В любом случае концовка текста Гомбриха звучит совсем по-дидактически и одновременно двусмысленно, когда он указывает на «методическое правило», согласно которому «интерпретация должна продвигаться постепенно, шаг за шагом». Спрашивается, зачем было создавать столько воображаемых врагов и вдобавок именовать их иконологами, если есть намерение пользоваться именно иконологическим методом? Или Гомбрих не в курсе, что именно постулат постепенного и многоэтапного следования за смыслом, а не просто многозначность смысла есть иконология?
Эмблемы историзма как символы фальсификации
Невольно и симптоматично выглядит и прощальное увещевание Гомбриха:
…мы обязаны всякий раз требовать от иконологов после каждого их полета к небесам возвращаться на твердую почву и отчетливо нам объяснять, реконструированная ими столь усердно программа определяется ли первичными источниками или просто работами их коллег-иконологов [269].
При всей полушутливой снисходительности миролюбиво-мягкого тона мы вынуждены констатировать в данном случае целую гирлянду концептуальных и эпистемологических импрез-гротесков: 1. Проблема не только первичных, но и любых других источников в случае изобразительного искусства не сводится к обнаружению независимого источника информации об изучаемом объекте, так как художественная природа этого объекта, то есть произведения искусства, предполагает первичность его самого, в том числе и в качестве источника; 2. Никакая исходная программа не заменит конечной цели и тем более структуры произведения (даже если конечная цель – следование первоначальной программе); 3. Требование непременного первичного источника и игнорирование историографии (опыта коллег) – не научно и выдает, по крайней мере, логику обыденного сознания и повседневного, но никак не научного опыта (Гомбрих выражается в данном случае наигранно нарочито – как профан или как имитатор такового); 4. Наконец, упоминание твердой почвы выглядит почти зловеще в контексте опыта совсем иных коллег, хтонически чувствительных к зову земли, крови и расы.
Характерный магически-материнский эстетизм звучит и в более ранних текстах того же антиклассициста Й. Стжиговского, обвинявшего, между прочим, «американцев» с их небоскребами в безвкусице, в забвении того факта, что
есть еще природа и есть еще земля, избавляться от которой безнаказанно нельзя ‹…› в полной нечувствительности к гармонии [270].
Так что вопрос обращен отчасти и к самому Гомбриху: в каком случае уместны эти квазинаучные игры с символами историзма и эмблемами объективизма?
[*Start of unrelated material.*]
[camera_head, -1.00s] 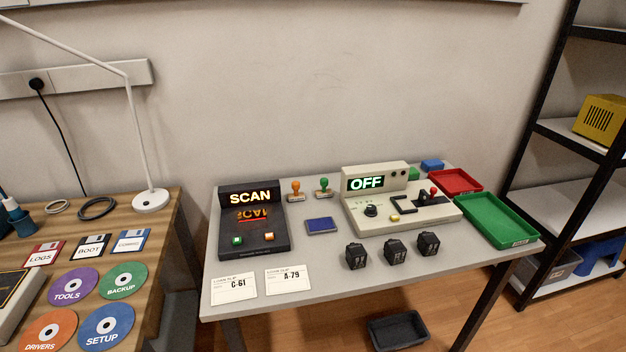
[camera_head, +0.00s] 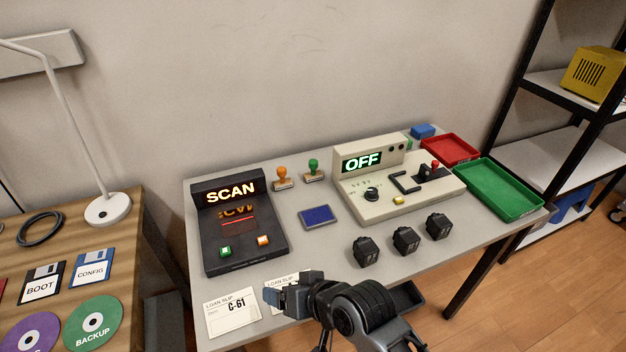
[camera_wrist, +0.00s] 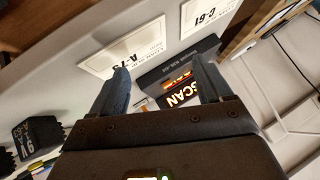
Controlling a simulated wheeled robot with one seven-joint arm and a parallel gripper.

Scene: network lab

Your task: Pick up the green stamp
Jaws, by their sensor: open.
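The green stamp (camera_head: 314,169) stands upright near the back of the grey table, right of the orange stamp (camera_head: 282,177) and left of the OFF device. It is not visible in the wrist view. My gripper (camera_head: 277,300) is over the table's front edge, above the loan slips, well in front of the stamp. In the wrist view my gripper's fingers (camera_wrist: 162,88) are apart with nothing held between them. The scanner (camera_wrist: 178,72) and the slips show beyond them.
The blue ink pad (camera_head: 317,217) lies in front of the stamps. The SCAN device (camera_head: 243,253) is at left, the OFF device (camera_head: 375,207) at right. Several black adapters (camera_head: 405,240) stand along the front. Red (camera_head: 450,149) and green (camera_head: 500,188) trays are at right.
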Где та грань, что отделяет эпистемологическое требование фальсификации научного знания от индивидуальной потребности в иронии и популярности, то есть фактически в доступности (именно это так претило, напомним, Гомбриху-студенту в том же Стжиговском)?
Для Гомбриха значение – это то и только то, что осознанно имеется в виду применительно к тому или иному предмету. Наличие такого осознанного значения, выраженного в виде высказывания, – единственное условие продолжения разговора об этом значении: обсуждать можно только высказанное. Остальное – в области не обязательно невыразимого, но просто невыраженного, а потому не ставшего предметом и условием последующих высказываний. Итак, единственный смысл «значения» для Гомбриха – это содержание сознания, причастного в той или иной мере и форме к созданию художественного изображения.
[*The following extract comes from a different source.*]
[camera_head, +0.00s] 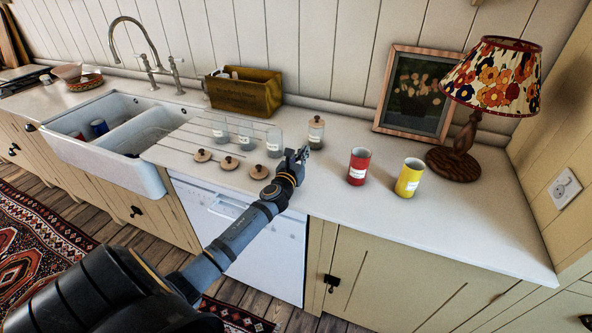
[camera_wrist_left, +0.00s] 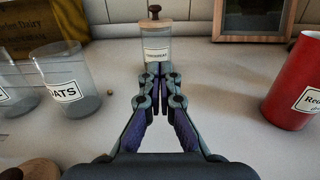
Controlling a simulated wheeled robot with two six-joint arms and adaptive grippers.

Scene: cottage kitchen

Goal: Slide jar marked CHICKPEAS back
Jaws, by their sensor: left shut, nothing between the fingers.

Кроме того, скрыто у Гомбриха имеется в виду и тот постулат, что говорить можно только о таком значении, которое – при соблюдении вышеприведенного момента – дополнительно зафиксировано не просто письменно, но документально. Предполагается, что только такое значение достаточно конвенционально и институционально, чтобы быть единственным содержанием разговора о значении, выступать единственно прямым содержанием сообщения, адресованного от одного историка другому. Это как заполненный формуляр: не сама единица хранения внутри архива, а карточка каталога, элемент описи. Это и в самом деле нельзя ни поменять, ни заменить, не нарушив само предназначение этих кластерных образований…
Методически не принимается в расчет весь спектр иных измерений содержания, начиная со значения самого акта наделения образа содержанием, его материи. Этот момент выступает у Гомбриха совершенно по-гештальтистски фоновым содержанием по умолчанию, то есть тем самым «жанром», или модусом, или традицией, или контекстом, который задает правило чтения, совпадающее с правилами письма.